Your task. Leave out every picture, then transcribe the rest of the listing exactly.
====
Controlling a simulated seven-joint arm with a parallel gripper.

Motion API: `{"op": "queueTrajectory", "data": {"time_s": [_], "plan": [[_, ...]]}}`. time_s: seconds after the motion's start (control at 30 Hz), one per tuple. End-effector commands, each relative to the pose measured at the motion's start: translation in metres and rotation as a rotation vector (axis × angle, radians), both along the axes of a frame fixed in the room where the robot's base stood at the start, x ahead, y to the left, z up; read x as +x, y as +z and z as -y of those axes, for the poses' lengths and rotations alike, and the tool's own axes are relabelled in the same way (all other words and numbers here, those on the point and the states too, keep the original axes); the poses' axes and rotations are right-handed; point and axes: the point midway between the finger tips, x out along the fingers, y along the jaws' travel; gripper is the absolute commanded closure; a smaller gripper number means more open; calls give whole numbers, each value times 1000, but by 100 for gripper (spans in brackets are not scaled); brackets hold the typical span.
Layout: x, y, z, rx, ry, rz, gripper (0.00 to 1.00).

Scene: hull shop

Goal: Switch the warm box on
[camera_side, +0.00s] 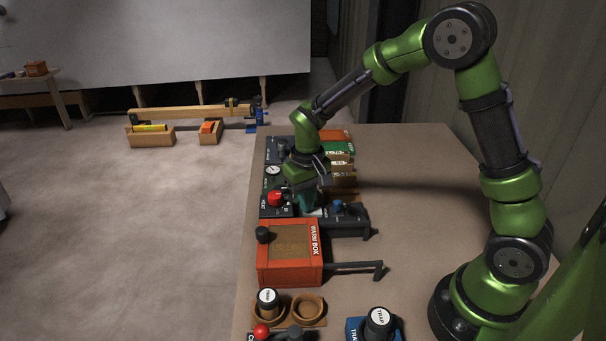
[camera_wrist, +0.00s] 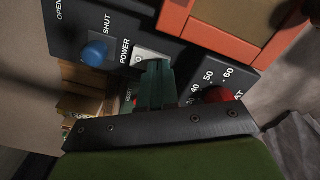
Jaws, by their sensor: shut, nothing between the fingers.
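The warm box (camera_side: 290,250) is an orange-red box with a brown window and a dark knob on top, nearest the camera side of the dark control panels; its orange edge (camera_wrist: 230,40) shows at the top of the wrist view. My gripper (camera_side: 308,203) points down over the dark panel behind the box. In the wrist view its shut, empty green fingers (camera_wrist: 157,68) reach the white switch (camera_wrist: 148,55) beside the word POWER. The fingers hide part of the switch; I cannot tell whether they touch it or how it is set.
A red heat knob (camera_side: 275,198) and a blue knob (camera_side: 337,206) flank my gripper, the blue one marked OPEN and SHUT. A dark handle (camera_side: 355,268) juts from the box's right. The table's right side (camera_side: 410,215) is clear.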

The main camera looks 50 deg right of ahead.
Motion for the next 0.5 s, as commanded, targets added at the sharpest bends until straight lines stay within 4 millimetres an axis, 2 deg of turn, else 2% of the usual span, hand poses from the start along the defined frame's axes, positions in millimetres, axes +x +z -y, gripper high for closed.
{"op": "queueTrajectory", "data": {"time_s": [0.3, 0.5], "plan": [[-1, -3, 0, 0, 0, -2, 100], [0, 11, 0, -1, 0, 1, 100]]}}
====
Solution for this problem.
Controlling a simulated seven-joint arm with a parallel gripper.

Motion API: `{"op": "queueTrajectory", "data": {"time_s": [_], "plan": [[_, ...]]}}`. time_s: seconds after the motion's start (control at 30 Hz), one per tuple. End-effector commands, each relative to the pose measured at the motion's start: translation in metres and rotation as a rotation vector (axis × angle, radians), both along the axes of a frame fixed in the room where the robot's base stood at the start, x ahead, y to the left, z up; read x as +x, y as +z and z as -y of those axes, for the poses' lengths and rotations alike, and the tool's own axes are relabelled in the same way (all other words and numbers here, those on the point and the states too, keep the original axes); the poses' axes and rotations are right-handed; point and axes: the point midway between the finger tips, x out along the fingers, y along the jaws' travel; gripper is the absolute commanded closure; a smaller gripper number means more open; calls give whole numbers, each value times 1000, but by 100 for gripper (spans in brackets are not scaled); brackets hold the typical span.
Layout: x, y, z, rx, ry, rz, gripper (0.00 to 1.00).

Scene: hull shop

Goal: Switch the warm box on
[camera_side, +0.00s] 
[camera_wrist, +0.00s] 
Jaws, by their sensor: shut, nothing between the fingers.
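The warm box (camera_side: 290,250) is an orange-red box with a brown window and a dark knob on top, nearest the camera side of the dark control panels; its orange edge (camera_wrist: 230,40) shows at the top of the wrist view. My gripper (camera_side: 308,203) points down over the dark panel behind the box. In the wrist view its shut, empty green fingers (camera_wrist: 157,68) reach the white switch (camera_wrist: 148,55) beside the word POWER. The fingers hide part of the switch; I cannot tell whether they touch it or how it is set.
A red heat knob (camera_side: 275,198) and a blue knob (camera_side: 337,206) flank my gripper, the blue one marked OPEN and SHUT. A dark handle (camera_side: 355,268) juts from the box's right. The table's right side (camera_side: 410,215) is clear.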

The main camera looks 50 deg right of ahead.
Motion for the next 0.5 s, as commanded, targets added at the sharpest bends until straight lines stay within 4 millimetres an axis, 2 deg of turn, else 2% of the usual span, hand poses from the start along the defined frame's axes, positions in millimetres, axes +x +z -y, gripper high for closed.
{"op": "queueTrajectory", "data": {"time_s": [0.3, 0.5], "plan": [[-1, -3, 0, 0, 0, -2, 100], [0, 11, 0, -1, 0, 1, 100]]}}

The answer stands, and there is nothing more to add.